* STATED PROBLEM
Pull out from the material below all lines with "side".

* INFORMATION SHOWN
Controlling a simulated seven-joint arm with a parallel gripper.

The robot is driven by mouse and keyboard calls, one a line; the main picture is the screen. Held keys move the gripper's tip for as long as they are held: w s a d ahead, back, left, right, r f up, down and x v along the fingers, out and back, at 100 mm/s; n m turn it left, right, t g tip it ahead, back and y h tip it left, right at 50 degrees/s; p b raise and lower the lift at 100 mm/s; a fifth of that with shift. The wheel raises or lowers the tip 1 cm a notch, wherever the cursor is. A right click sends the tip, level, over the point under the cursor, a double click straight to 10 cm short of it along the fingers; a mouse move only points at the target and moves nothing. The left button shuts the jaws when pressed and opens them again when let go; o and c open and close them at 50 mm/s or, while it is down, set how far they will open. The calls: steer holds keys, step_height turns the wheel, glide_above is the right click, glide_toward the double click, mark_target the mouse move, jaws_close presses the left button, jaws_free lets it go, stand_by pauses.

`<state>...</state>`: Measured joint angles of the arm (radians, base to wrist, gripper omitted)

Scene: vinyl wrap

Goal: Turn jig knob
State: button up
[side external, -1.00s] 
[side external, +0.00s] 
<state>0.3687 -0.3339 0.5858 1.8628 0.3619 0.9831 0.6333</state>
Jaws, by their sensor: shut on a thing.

* TASK RESPONSE
[side external, -1.00s] 
[side external, +0.00s] 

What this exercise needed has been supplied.